▸ **EXERCISE GOAL**:
Will you return, word for word, only the lines from the top of the data below down to and including the one with "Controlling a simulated"?

· · · · · · ·

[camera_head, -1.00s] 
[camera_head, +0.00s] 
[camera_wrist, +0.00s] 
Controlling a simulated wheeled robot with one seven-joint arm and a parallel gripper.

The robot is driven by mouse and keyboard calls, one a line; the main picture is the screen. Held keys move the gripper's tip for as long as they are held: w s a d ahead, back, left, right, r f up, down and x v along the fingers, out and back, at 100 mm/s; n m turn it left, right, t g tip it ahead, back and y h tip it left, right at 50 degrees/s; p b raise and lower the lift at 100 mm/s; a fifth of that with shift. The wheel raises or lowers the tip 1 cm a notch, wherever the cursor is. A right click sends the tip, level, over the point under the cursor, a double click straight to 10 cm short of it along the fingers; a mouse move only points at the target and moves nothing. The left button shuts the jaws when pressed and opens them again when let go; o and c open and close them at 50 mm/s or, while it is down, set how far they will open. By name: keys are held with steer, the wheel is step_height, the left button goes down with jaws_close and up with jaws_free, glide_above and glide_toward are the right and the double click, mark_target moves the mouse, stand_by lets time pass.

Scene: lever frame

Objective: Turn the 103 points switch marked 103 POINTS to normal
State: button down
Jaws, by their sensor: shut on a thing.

· · · · · · ·

▸ **TASK RESULT**:
[camera_head, -1.00s] 
[camera_head, +0.00s] 
[camera_wrist, +0.00s] 
Controlling a simulated wheeled robot with one seven-joint arm and a parallel gripper.

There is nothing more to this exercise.